### The problem
Set down the material exactly as given, please, from its first line through the line that includes "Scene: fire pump".

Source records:
------

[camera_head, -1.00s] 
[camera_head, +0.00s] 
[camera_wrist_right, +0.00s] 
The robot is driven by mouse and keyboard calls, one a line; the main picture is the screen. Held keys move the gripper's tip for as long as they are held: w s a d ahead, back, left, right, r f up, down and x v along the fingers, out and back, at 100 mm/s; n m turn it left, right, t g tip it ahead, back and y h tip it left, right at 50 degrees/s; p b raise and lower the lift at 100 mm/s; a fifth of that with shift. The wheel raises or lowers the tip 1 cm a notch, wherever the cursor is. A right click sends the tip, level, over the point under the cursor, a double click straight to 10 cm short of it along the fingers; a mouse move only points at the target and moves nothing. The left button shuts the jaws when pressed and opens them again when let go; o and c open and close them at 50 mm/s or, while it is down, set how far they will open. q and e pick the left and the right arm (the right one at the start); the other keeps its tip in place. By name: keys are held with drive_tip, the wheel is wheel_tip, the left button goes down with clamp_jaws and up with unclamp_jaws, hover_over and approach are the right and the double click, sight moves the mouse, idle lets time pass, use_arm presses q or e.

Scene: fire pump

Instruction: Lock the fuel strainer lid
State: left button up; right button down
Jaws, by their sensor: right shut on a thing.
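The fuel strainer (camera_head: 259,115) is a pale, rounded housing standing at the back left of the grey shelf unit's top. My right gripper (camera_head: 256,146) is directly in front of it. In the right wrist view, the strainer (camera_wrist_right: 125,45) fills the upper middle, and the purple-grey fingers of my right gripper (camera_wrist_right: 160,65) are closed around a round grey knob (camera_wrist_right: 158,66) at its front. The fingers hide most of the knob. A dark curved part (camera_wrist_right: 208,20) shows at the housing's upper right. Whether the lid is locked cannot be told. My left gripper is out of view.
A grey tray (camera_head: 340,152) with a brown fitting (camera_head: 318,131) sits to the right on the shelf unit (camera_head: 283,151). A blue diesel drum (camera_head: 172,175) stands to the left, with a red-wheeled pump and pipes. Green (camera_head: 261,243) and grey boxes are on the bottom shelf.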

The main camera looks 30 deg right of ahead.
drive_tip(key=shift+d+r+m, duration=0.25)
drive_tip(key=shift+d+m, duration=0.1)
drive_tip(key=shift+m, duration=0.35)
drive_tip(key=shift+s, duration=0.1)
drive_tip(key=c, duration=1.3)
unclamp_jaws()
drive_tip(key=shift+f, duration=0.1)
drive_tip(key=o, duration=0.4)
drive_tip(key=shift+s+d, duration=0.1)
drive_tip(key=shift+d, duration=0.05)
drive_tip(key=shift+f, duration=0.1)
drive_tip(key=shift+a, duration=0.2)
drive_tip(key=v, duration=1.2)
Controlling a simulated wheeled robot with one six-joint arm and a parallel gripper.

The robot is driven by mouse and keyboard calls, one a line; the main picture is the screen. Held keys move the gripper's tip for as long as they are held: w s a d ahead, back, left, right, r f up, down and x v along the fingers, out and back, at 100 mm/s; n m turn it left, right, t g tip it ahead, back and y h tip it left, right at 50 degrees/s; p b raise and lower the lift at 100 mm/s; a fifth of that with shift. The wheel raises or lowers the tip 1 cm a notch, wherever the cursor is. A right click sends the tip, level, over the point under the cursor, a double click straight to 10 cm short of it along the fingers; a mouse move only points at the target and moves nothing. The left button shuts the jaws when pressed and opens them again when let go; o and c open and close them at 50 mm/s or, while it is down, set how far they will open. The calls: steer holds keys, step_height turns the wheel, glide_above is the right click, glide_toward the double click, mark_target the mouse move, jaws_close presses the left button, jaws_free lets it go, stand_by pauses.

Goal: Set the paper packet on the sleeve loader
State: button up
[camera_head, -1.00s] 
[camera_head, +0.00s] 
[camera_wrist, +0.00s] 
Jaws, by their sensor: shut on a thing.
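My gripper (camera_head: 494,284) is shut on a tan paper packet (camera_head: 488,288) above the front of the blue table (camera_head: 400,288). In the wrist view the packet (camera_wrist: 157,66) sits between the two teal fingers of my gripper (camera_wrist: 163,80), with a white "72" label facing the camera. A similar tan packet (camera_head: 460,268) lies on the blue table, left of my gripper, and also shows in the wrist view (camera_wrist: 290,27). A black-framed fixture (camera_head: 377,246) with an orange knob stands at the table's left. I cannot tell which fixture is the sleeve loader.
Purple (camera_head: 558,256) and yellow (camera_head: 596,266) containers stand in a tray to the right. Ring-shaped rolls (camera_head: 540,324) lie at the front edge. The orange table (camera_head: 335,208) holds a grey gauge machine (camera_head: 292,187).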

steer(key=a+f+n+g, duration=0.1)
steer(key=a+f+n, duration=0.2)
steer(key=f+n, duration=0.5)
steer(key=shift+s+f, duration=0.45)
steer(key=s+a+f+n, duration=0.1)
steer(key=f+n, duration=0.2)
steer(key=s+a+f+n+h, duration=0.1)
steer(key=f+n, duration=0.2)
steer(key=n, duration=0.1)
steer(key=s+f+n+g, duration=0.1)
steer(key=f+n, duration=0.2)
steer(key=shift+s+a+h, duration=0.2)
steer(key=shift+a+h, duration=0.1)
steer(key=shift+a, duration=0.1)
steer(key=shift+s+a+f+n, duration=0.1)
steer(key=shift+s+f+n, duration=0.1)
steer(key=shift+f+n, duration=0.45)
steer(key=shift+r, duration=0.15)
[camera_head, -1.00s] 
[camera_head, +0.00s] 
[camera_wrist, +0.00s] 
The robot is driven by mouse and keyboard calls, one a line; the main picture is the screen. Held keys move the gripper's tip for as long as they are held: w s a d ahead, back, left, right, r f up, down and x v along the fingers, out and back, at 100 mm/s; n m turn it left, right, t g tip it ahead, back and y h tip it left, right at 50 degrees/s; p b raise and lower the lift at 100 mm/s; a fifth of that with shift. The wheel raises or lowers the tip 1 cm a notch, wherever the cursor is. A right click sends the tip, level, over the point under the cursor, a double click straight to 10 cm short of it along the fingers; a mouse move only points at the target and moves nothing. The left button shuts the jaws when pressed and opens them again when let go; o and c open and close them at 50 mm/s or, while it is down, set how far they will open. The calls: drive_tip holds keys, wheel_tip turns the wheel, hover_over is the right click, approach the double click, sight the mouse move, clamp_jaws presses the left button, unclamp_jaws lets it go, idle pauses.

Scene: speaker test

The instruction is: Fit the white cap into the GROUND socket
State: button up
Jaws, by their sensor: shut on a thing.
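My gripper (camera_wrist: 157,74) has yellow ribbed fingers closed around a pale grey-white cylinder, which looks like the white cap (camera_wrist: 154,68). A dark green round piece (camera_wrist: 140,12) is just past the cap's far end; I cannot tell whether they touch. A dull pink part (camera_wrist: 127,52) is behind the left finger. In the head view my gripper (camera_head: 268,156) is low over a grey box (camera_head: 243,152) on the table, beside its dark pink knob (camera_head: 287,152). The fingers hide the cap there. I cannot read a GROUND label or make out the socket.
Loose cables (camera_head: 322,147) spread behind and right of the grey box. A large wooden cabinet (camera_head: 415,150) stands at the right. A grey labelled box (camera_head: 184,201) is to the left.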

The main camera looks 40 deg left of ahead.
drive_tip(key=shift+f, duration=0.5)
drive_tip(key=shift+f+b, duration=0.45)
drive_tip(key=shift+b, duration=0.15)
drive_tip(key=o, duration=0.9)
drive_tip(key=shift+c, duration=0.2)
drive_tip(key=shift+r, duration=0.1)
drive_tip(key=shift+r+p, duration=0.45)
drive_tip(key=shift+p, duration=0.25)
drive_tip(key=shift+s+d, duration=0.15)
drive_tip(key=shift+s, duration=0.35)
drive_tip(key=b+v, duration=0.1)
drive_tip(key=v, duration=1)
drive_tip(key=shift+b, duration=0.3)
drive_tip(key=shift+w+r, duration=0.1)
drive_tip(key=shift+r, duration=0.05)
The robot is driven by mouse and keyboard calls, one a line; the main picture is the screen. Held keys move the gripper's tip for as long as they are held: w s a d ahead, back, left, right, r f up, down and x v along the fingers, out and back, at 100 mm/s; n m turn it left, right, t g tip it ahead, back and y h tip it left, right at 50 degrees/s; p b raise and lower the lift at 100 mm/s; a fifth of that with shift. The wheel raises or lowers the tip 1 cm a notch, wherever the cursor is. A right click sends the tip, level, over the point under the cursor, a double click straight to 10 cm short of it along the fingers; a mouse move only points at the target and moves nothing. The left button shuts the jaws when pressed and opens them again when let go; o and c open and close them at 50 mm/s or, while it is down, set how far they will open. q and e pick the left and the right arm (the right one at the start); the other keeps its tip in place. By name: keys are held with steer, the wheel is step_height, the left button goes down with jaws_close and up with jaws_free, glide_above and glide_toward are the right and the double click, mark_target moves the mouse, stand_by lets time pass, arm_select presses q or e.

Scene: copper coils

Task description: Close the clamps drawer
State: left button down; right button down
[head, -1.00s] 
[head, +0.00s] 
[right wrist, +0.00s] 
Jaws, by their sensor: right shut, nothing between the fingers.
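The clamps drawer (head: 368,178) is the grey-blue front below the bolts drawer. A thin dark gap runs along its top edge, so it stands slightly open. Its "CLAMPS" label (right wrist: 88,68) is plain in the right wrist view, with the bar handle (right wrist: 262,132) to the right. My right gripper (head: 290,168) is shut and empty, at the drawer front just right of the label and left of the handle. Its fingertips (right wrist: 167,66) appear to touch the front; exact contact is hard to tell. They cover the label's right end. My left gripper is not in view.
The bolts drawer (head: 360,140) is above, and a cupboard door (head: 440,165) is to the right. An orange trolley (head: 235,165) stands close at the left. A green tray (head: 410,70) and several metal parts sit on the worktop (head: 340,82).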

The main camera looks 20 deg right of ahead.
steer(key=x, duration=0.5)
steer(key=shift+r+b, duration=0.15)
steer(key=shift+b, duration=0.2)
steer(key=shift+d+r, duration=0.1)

------

### Output below
[camera_head, -1.00s] 
[camera_head, +0.00s] 
[camera_wrist_right, +0.00s] 
The robot is driven by mouse and keyboard calls, one a line; the main picture is the screen. Held keys move the gripper's tip for as long as they are held: w s a d ahead, back, left, right, r f up, down and x v along the fingers, out and back, at 100 mm/s; n m turn it left, right, t g tip it ahead, back and y h tip it left, right at 50 degrees/s; p b raise and lower the lift at 100 mm/s; a fifth of that with shift. The wheel raises or lowers the tip 1 cm a notch, wherever the cursor is. A right click sends the tip, level, over the point under the cursor, a double click straight to 10 cm short of it along the fingers; a mouse move only points at the target and moves nothing. The left button shuts the jaws when pressed and opens them again when let go; o and c open and close them at 50 mm/s or, while it is down, set how far they will open. q and e pick the left and the right arm (the right one at the start); the other keeps its tip in place. By name: keys are held with drive_tip, the wheel is wheel_tip, the left button goes down with clamp_jaws and up with unclamp_jaws, hover_over and approach are the right and the double click, sight moves the mouse, idle lets time pass, use_arm presses q or e.

Scene: fire pump

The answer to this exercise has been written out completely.